The Redskins decided to rent instead of buy when they slapped the franchise tag on linebacker Brian Orakpo on Monday.
It was the smart-money move. The Redskins control their 2009 first-rounder for 2014 by paying $11.45 million rather than allowing Orakpo to seek a more lucrative deal when free agency begins March 11.
Another team could still sign Orakpo by giving Washington two first-round picks, though that’s a real long shot. Carolina gave up two firsts to sign Washington’s franchised defensive tackle Sean Gilbert in 1999, which eventually brought cornerback Champ Bailey, linebacker LaVar Arrington and running back Clinton Portis to the Redskins while Gilbert was a bust.
Orakpo isn’t worth $11.45 million, but the Redskins decided they couldn’t afford to lose him just yet. The team is reversing a long history of letting players it drafted leave while pursuing free agents, which often proved wrong. This time it’s buying one more season to see if Orakpo is a long-term playmaker.
Orakpo was healthy throughout 2013, but his pectoral injuries in 2011-12 still make him suspect for a five-year, mega-
dollar deal. One offensive tackle could hook Orakpo’s arm backward and his career would be jeopardized. It’s too much money to risk long term without seeing a second healthy season.
Orakpo hasn’t been quite the dominant pass rusher he was expected to be, but then he hasn’t gained enough help from teammates to blossom. If the secondary improves — making passers wait an extra second looking for an open receiver — Orakpo will probably have a few more sacks per season.

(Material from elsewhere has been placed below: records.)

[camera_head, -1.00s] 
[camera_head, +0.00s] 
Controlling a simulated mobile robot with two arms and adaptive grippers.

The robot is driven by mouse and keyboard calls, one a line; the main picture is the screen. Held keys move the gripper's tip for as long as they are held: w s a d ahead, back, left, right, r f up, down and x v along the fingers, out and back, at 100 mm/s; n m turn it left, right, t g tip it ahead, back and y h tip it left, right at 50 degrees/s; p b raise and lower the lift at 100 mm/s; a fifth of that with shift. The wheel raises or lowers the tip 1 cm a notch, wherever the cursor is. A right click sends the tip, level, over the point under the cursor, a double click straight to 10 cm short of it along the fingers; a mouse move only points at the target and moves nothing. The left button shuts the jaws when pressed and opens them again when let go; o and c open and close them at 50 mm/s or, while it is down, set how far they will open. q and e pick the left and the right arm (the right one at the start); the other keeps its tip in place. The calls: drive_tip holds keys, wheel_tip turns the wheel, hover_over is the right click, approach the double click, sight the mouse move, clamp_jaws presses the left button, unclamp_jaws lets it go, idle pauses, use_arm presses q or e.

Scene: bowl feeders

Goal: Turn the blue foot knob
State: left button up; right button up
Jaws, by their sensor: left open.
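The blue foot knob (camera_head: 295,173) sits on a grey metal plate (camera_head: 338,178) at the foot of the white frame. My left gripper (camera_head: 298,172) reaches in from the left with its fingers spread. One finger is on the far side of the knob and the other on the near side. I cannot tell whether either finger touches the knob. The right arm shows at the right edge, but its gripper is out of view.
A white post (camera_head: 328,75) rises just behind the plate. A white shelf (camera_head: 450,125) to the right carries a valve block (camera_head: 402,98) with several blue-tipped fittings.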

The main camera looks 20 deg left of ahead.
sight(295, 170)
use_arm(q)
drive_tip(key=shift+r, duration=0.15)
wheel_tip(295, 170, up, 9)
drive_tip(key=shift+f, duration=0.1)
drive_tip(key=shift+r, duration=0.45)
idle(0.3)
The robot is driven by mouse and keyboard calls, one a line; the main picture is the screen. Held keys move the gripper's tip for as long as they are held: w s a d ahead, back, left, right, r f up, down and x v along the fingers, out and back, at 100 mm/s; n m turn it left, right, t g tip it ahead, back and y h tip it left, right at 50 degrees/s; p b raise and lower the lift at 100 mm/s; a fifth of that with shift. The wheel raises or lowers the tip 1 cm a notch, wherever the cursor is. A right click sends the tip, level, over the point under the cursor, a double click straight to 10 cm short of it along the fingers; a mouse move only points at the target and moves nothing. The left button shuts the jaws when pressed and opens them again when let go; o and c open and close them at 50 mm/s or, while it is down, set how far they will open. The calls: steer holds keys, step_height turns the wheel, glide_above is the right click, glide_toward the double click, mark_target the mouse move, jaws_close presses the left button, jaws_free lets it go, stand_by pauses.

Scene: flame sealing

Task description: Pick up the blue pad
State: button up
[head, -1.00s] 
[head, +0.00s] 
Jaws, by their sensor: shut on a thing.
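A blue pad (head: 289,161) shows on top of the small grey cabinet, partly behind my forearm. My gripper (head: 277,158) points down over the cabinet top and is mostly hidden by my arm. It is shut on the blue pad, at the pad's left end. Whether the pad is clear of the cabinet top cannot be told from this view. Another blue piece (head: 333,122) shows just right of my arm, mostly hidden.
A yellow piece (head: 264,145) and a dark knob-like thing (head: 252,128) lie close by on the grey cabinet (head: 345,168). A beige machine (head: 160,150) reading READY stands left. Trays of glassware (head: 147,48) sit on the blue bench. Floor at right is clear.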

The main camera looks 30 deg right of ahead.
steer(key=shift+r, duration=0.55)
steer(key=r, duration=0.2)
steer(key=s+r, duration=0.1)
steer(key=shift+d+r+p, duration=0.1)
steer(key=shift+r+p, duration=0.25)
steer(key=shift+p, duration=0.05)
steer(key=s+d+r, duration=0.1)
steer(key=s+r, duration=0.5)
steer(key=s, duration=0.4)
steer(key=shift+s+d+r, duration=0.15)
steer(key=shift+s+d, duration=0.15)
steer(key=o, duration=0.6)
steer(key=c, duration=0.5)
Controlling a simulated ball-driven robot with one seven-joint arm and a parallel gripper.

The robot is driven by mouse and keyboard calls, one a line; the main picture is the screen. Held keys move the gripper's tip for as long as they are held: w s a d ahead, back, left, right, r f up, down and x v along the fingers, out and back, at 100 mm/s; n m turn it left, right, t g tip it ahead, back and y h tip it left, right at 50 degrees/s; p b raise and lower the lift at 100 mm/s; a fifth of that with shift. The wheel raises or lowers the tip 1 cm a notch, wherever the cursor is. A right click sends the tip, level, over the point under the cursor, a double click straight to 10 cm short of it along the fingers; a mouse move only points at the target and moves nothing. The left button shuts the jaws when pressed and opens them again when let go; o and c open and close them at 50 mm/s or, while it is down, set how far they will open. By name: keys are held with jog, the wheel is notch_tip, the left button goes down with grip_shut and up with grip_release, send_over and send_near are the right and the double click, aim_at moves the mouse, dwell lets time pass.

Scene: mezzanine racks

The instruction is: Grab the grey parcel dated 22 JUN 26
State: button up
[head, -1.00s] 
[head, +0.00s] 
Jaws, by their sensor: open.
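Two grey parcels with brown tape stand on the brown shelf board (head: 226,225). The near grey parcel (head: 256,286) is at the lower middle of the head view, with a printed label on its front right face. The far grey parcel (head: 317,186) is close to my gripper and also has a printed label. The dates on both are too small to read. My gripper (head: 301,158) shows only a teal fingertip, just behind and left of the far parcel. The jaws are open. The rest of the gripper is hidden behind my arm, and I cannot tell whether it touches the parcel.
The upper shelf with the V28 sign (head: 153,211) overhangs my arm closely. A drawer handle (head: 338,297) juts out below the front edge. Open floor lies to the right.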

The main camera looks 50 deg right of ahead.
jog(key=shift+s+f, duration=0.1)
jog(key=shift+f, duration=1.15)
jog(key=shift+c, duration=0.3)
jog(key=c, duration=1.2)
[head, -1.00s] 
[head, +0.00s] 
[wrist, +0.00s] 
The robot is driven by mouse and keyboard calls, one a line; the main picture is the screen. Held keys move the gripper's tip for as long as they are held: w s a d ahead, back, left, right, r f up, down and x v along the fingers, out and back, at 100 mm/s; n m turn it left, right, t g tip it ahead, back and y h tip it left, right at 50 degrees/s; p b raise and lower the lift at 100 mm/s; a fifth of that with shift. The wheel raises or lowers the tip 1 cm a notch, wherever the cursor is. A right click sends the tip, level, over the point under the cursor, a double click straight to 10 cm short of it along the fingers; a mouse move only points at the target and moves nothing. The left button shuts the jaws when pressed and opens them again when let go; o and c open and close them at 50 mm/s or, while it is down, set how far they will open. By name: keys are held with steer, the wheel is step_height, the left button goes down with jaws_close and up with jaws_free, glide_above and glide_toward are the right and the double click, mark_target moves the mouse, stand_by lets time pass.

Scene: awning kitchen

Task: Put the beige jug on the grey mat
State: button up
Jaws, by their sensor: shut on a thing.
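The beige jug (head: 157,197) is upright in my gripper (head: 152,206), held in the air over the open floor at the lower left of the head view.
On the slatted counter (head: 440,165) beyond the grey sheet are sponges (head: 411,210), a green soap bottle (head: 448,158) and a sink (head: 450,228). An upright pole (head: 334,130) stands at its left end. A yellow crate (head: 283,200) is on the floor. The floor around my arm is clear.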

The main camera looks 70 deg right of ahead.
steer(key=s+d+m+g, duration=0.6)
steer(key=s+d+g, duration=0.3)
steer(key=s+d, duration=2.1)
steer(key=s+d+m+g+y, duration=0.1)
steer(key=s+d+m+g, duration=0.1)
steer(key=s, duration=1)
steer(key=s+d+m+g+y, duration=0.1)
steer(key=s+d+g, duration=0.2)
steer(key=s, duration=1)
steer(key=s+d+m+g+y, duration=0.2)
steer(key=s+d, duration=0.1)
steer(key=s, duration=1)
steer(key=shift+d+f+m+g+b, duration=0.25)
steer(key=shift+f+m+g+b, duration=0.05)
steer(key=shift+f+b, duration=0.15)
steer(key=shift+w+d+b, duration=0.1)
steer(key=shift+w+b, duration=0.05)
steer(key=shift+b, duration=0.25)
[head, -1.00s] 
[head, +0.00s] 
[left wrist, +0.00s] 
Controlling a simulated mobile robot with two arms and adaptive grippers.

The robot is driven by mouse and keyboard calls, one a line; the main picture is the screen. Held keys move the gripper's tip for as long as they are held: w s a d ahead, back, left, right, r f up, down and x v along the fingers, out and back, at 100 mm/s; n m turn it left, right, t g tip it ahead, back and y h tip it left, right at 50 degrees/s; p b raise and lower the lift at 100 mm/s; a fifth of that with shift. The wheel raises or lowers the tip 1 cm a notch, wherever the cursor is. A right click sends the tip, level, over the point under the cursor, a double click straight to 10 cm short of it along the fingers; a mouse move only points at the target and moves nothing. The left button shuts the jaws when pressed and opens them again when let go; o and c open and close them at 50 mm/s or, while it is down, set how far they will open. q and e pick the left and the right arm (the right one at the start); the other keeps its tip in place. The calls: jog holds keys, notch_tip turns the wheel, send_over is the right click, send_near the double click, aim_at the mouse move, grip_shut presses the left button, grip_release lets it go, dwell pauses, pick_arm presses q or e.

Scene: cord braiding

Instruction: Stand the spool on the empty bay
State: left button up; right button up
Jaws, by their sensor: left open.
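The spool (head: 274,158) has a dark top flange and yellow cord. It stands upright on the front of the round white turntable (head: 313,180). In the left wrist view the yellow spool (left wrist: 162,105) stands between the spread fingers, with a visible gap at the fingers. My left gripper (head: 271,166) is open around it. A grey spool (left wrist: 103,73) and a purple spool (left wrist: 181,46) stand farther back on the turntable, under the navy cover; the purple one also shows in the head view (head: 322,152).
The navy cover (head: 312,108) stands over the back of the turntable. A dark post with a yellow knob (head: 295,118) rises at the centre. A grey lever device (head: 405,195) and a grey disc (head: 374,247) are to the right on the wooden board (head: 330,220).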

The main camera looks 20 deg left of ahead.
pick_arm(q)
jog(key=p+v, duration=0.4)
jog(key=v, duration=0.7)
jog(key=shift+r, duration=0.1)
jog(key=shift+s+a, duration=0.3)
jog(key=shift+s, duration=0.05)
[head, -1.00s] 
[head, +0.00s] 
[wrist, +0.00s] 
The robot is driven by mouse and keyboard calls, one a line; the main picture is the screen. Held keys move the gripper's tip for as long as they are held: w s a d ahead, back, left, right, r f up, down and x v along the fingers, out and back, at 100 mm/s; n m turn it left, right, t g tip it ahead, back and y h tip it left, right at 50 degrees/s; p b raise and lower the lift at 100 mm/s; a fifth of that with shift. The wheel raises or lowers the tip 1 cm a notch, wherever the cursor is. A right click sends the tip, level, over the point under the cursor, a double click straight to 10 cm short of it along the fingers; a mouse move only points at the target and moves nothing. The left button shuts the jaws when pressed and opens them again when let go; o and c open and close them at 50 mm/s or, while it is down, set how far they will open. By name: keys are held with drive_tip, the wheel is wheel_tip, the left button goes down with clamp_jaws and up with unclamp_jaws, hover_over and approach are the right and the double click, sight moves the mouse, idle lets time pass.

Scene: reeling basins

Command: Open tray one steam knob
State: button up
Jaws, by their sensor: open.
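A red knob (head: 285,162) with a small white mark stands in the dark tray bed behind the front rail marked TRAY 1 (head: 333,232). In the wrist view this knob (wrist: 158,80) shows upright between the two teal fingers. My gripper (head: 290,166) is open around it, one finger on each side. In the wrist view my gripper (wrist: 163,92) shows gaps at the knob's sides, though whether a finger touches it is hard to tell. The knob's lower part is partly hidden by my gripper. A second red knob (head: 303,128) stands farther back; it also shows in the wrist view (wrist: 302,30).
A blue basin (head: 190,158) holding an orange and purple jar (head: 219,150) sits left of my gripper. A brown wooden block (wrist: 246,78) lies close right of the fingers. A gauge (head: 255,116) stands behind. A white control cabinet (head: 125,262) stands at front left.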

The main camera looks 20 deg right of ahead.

If defensive coordinator Jim Haslett truly was restrained by former coach Mike Shanahan, then let’s see if the new system creates the second coming of Dexter Manley and Charles Mann by turning Orakpo into a 15-sack pass rusher and Ryan Kerrigan into 10-plus.
Orakpo has been a solid player when healthy, but he hasn’t been a difference-maker. When the Redskins won seven straight games in 2012, Orakpo was injured.
But Washington has no pass pressure without him, so the team spent a third of its free agency budget to keep Orakpo. A long-term deal would have been more salary cap-friendly this season, but the uncertainty of whether Orakpo is worth it forced the short-term move. Also, without a first-rounder and no standout free agent available, the loss of Orakpo would have created another need on a team with too many already.
Washington could still work out a long-term deal later, while Orakpo can refuse to sign and hold out. Both scenarios are unlikely. Orakpo wants to be treated as a higher-paid end but plays linebacker more, so discussions will probably go nowhere until after the season.
Meanwhile, $11.45 million isn’t bad money for one season.